Ugandans share stories about sexual harassment and discrimination against women on the “Not Your Body” forum. (Screenshot)

Women & Girls: What role do men play in this struggle?

Kukunda: They need to stand with us and acknowledge that this is happening, rather than acting like it isn’t a problem and holding women responsible for what happens. For example, [I heard about] a university lecturer telling his students that women should not wear trousers or short skirts because it distracts the male students. [Editor’s note: Similar incidents have repeatedly made headlines in Uganda.]

In my opinion, what the men could do in a situation like this is to stand up and walk out of the room in protest, but if they sit down and laugh, then it perpetuates the idea that it’s OK for girls to alter the way they dress for them.

Women & Girls: Do you get any backlash because of your work?

Kukunda: Oh my goodness, there has been. There was a particularly vicious incident on social media where a lady had come out about sexual harassment, and I noticed that a couple of women online were very quick to condemn her and find ways that she was responsible – the usual story. I stepped in and tried to defend her, but before I knew it people were attacking me, and my family, very aggressively and it became really personal.

People attacked me for being a pseudo-feminist and urged people to keep away from me. The people who attacked me got a lot of public support and praise; people thanked them for “finally giving it to those feminists,” and all of this came from other women.
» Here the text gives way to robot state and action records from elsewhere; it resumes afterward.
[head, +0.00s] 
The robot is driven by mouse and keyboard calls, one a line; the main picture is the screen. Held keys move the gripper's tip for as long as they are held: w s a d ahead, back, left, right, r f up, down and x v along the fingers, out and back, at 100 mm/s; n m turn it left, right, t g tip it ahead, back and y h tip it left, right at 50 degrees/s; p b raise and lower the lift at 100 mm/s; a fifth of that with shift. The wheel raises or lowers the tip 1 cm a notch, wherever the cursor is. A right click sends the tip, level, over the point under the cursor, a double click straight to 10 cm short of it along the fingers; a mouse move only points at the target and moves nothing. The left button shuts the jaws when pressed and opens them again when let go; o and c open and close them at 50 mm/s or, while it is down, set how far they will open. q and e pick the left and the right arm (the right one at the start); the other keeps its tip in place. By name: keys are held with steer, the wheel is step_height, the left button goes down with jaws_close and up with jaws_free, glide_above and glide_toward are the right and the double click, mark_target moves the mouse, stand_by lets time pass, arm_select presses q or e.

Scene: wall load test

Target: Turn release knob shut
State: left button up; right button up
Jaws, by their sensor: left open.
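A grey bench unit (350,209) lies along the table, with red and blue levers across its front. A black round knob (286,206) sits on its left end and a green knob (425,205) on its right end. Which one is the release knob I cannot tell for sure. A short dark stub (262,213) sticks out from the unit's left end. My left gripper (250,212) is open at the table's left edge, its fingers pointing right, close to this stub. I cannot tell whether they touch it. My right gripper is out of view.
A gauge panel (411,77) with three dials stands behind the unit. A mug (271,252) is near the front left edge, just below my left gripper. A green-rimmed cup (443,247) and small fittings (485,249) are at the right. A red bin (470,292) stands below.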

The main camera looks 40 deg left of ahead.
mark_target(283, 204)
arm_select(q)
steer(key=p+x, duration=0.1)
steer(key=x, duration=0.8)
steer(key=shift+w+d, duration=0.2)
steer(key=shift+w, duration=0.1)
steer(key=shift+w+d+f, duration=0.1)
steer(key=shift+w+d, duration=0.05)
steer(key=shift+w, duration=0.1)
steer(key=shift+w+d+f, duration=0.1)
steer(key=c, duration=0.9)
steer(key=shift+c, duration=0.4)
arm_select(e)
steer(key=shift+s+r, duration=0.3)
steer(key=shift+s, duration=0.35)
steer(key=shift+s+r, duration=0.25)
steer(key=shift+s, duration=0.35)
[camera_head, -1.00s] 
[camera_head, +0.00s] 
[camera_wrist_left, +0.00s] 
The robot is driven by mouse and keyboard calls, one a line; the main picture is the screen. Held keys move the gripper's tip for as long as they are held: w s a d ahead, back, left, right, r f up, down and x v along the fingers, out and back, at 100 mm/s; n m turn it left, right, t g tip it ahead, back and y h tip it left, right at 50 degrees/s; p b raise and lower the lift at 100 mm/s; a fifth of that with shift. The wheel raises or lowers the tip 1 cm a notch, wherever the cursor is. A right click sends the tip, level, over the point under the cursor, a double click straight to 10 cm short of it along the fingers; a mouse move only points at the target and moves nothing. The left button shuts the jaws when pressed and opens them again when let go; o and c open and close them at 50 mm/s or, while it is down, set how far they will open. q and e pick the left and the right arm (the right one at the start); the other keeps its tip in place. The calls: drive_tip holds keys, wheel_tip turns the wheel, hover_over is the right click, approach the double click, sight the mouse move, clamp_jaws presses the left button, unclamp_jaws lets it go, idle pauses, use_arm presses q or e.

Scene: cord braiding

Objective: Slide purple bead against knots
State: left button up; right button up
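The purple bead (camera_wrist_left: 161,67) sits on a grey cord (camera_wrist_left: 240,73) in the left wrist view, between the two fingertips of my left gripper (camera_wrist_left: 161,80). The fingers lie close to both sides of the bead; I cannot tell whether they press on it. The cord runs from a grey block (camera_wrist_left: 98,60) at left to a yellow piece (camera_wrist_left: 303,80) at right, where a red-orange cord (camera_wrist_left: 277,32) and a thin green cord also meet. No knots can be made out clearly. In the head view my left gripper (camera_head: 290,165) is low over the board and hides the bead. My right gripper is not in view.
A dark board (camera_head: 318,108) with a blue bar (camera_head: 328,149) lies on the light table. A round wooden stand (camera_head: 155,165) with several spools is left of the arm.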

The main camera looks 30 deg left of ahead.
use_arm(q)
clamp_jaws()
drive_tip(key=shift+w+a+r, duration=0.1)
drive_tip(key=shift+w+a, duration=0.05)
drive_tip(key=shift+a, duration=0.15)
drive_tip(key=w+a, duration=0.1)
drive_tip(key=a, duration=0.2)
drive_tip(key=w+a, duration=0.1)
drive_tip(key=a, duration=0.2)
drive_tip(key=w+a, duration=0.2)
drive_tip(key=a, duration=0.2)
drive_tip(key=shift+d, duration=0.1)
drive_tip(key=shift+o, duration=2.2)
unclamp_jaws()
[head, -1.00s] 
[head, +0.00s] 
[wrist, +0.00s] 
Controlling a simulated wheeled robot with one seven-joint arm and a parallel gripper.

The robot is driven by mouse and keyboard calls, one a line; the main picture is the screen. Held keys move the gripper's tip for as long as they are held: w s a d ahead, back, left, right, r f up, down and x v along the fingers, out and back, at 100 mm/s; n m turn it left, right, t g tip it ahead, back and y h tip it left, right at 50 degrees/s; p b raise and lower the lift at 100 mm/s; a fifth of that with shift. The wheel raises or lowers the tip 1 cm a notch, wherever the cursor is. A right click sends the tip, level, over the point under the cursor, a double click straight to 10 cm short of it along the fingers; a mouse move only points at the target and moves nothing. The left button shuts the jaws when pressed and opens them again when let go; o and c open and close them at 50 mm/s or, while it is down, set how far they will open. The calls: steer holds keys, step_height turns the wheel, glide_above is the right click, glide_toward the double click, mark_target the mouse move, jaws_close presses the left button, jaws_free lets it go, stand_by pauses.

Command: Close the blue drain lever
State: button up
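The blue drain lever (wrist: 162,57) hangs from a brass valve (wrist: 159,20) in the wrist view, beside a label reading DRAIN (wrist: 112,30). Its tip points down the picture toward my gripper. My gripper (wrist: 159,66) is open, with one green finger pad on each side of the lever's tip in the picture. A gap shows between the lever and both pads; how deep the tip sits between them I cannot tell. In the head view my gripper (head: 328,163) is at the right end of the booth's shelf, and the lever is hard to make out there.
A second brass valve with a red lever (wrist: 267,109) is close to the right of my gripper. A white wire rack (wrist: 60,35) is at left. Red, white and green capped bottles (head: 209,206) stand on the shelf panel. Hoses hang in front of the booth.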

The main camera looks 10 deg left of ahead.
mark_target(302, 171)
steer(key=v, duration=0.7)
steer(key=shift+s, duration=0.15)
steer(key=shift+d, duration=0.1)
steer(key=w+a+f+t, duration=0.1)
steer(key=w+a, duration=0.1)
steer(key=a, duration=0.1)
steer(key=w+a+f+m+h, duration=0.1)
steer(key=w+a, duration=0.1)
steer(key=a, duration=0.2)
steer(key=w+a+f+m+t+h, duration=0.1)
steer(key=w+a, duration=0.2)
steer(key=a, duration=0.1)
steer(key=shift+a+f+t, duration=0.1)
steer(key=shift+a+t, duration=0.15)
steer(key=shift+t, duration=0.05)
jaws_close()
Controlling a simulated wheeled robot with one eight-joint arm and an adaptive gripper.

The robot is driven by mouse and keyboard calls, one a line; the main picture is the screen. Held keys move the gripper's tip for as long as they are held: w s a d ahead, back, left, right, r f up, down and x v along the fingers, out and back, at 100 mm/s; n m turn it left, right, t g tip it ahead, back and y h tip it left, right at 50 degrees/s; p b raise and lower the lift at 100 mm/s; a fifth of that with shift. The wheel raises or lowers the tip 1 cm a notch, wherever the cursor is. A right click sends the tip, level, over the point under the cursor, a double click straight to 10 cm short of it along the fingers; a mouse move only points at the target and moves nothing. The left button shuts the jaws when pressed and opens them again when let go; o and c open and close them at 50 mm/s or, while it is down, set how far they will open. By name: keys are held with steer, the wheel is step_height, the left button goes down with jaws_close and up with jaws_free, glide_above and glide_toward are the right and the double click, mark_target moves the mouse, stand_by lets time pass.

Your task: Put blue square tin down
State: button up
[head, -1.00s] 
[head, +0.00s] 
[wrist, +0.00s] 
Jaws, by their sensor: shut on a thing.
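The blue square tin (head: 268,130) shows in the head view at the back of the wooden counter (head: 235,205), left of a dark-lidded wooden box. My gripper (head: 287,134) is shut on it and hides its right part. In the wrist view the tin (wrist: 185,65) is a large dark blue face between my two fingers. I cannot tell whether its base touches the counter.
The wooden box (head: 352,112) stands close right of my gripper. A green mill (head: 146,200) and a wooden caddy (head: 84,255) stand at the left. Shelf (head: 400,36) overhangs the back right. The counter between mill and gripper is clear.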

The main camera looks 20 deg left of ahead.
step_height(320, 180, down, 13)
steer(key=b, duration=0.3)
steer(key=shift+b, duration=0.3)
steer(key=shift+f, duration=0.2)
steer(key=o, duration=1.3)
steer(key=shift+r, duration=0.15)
Women & Girls: What’s next for your activism?

Kukunda: I would love to influence policy. I’m not comfortable with institutional policies that make it OK to abuse women. I’m talking about policies like [certain] schools taking girls for pregnancy tests every term.

I’m talking about things like cutting off girls’ hair [so that it appears “neat”]. Girls [should have] autonomy while they’re still young, without having society decide what their bodies should look like.

This conversation has been edited for length and clarity.